Peneliti : Yulitin Sungkowati
Tanggal Penelitian : 01-01-2005
Abstrak :
Penelitian ini bertujuan mengungkap kritik dan perlawanan Wiji Thukul terhadap rezim Orde Baru dalam sajak-sajaknya. Penelitian ini menggunakan teori sosiologi sastra dan metode kualitatif. Populasi penelitian ini adalah seluruh sajak Wiji Thukul yang berjumlah 134 yang terkumpul dalam antologi puisi Aku Ingin Jadi Peluru yang diterbitkan oleh Indonesia Tera tahun 2000. Sampel penelitian meliputi 64 sajak. Pengumpulan data penelitian dilakukan dengan teknik studi pustaka dan wawancara.
Penelitian ini menghasilkan hal-hal berikut. Pertama, kritik Wiji Thukul ditujukan pada masalah sosial, militerisme, dan politik.

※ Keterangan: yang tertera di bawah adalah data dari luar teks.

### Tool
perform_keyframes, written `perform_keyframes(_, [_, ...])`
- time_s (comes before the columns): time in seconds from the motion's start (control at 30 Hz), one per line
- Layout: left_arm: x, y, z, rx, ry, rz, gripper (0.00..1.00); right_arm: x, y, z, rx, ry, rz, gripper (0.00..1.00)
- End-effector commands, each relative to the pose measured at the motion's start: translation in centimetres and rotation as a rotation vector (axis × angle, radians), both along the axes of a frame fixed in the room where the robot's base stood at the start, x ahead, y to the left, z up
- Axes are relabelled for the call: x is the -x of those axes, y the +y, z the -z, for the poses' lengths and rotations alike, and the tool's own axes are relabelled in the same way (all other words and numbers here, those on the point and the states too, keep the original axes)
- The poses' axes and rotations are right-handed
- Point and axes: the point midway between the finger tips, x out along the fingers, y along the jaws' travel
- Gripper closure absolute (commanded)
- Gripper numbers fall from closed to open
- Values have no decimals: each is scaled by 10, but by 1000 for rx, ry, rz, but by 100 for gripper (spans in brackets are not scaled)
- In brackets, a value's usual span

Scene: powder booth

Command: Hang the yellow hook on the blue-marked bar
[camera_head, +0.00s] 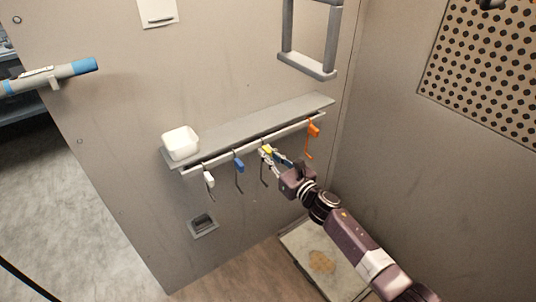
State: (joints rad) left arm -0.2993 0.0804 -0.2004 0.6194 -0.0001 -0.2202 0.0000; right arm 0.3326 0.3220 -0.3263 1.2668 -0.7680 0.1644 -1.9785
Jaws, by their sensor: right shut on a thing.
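The yellow hook (267,151) is at the rail under the wall shelf, its dark wire hanging down below. My right gripper (272,153) reaches in from the lower right and is shut on the hook's yellow part, which its fingers partly cover. I cannot tell whether the hook's top still touches the rail. The blue-marked bar (52,76) sticks out at the upper left, grey with blue bands and a blue end. No hook shows on its visible part. My left gripper is not in view.
A white hook (209,180), a blue hook (239,165) and an orange hook (313,131) hang from the rail (225,158). A white tub (181,143) stands on the shelf (250,121). A grey frame (308,65) is above right. The wall between shelf and bar is clear.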

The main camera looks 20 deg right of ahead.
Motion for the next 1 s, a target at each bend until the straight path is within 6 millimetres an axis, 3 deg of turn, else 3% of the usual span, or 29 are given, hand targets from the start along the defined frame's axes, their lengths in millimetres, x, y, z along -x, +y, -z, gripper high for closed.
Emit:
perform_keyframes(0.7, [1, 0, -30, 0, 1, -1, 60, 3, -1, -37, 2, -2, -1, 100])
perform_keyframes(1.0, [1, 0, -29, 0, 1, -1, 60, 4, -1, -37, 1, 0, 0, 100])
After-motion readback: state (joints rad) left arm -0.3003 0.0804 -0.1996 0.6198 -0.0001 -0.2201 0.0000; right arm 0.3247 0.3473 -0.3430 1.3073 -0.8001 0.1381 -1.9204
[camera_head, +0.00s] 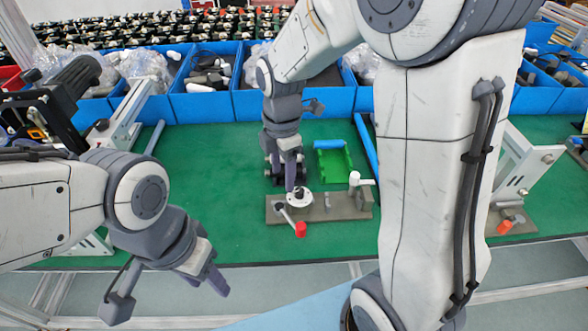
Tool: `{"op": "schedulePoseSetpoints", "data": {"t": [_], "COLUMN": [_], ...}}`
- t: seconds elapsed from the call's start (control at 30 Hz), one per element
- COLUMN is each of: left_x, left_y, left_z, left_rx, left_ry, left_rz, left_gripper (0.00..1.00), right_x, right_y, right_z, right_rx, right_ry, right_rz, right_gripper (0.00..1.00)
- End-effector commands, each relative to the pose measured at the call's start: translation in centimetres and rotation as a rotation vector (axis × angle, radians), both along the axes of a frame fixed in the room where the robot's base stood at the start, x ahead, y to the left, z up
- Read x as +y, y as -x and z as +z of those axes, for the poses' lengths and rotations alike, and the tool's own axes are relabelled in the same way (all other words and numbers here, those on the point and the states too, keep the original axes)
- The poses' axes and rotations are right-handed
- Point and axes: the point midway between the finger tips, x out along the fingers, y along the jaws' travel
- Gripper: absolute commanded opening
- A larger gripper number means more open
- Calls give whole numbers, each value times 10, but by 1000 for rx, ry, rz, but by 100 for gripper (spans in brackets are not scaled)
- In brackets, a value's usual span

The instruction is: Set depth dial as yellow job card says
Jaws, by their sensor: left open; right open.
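A brown-grey base plate (337,208) lies on the green bench top and carries a white round dial-like part (299,199). A lever with a red knob (300,230) points from it toward the front edge. A white handle (357,179) stands at the plate's right part. My right gripper (290,182) points down right at the white round part and partly covers it; whether it touches cannot be told. My left gripper (215,280) is open and empty, in front of the bench edge. I cannot make out a yellow job card or any dial markings.
Blue bins (205,106) line the back of the bench. Another fixture with a red knob (504,226) stands at the right. The green bench top (215,175) is clear left of the plate.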

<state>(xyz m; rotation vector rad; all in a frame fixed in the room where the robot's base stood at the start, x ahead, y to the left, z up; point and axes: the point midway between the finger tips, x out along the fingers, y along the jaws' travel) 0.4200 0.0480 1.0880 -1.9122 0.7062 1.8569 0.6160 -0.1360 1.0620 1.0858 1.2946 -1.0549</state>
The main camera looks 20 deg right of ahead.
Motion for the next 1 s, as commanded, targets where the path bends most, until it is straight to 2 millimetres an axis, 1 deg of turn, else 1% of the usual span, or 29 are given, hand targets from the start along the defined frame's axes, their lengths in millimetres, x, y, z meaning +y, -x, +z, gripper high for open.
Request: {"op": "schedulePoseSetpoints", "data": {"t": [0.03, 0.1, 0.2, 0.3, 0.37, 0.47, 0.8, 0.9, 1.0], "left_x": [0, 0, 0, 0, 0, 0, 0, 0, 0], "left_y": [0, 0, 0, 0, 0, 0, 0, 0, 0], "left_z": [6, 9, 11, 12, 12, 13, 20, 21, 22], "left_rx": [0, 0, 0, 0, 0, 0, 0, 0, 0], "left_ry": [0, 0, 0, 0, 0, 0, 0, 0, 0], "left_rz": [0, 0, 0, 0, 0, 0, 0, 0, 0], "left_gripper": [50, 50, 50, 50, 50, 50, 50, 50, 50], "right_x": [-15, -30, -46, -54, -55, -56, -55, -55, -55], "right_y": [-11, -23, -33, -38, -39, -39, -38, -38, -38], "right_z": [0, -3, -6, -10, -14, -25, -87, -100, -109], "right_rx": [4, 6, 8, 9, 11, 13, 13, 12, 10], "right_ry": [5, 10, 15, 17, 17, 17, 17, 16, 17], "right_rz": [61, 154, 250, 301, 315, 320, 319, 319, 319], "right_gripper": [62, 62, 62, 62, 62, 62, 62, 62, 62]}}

Kritik terhadap masalah sosial, yaitu (1) pembangunan menyebabkan terjadinya penggusuran diberbagai bidang, seperti tampak dalam sajak “ Nyanyian Akar Rumput”, “Di Tanah Negeri Ini Milikmu Cuma Tanah Air”, “Sajak Kepada Burung Dadi”, “Kepada Ibuku”, “Jalan”, “Apa Yang Berharga Dari Puisiku”, “Sajak Setumbu Nasi dan Sepiring Sayur”, “Sajak Bapak Tua”, “Ceritakanlah Ini Kepada Siapapun”, “Tanah”, “Sajak Anak-Anak”, “Kampung”, dan “Jalan Slamet Riyadi Solo”, (2) pembangunan menciptakan kesengsaraan kaum buruh yang terdapat dalam sajak, “Lingkungan Kita Si Mulut Besar”, “Catatan Malam”, “Kepada Burung Dadi”, “Suti”, dan “Ayolah Warsini”, (3) pembangunan menciptakan kemiskinan tampak dalam sajak, ”Batas Panggung”, “Kepada Pelaku”, “Sajak Malam”, “Balada Pak Bejo”, “Suara Dari Rumah Miring”, “Sajak Bapak Tua”, “Gumam Sehari-hari”, “Nyanyian Abang Becak”, “Catatan Suram”, “Suram, Pasar Malam Sriwerdari”, “Gentong Kosong”, “Catatan 10 Januari 1989”, “Siang”, “Jam 2 Malam, Dingin Sampai Ketulang”, “Kampung”, “Dalam Kamar 6x7 Meter”, “Kepada Nasri dan Adikku Yang Lain”, dan “Apa yang Berharga dalam Puisiku”, dan (4) Pembangunan telah menciptakan gap sosial, seperti dalam sajak “Nonton Harga”, “Catatan”, “Kota ini Milik Kalian”, dan “Sajak Semua”. Kedua, kritik pada masalah militerisme difokuskan pada dua aspek, yaitu kekerasan dan penyeragaman. Kritik terhadap perilaku militerisme yang tercermin dalam bentuk penggunaan kekerasan terdapat pada sajak “Ceritakanlah Ini Kepada Siapa Pun”, “Tetangga Sebelahku”, “Sajak Suara”, “Tikus”, “Ibunda”, “Merontokan Pidato”, “Derita Sudah Naik Seleher”, “Rumput Ilalang”, “Harimau”, dan “Kampun”. Kritik terhadap militerisme yang berwujud upaya-upaya penyeragaman dilakukan Thukul dalam sajak “Buron” dan “Aku Berkelana di Udara”. Kritik terhadap masalah politik secara khusus di fokuskan pada sistem demokraasi semu seperti tercermin dalam pelaksanaan Pemilu. Ketiga, perlawanan Wiji Thukul terbagi menjadi dua periode waktu, yaitu sebelum kasus 27 Juli dan setelah kasus 27 Juli 1996.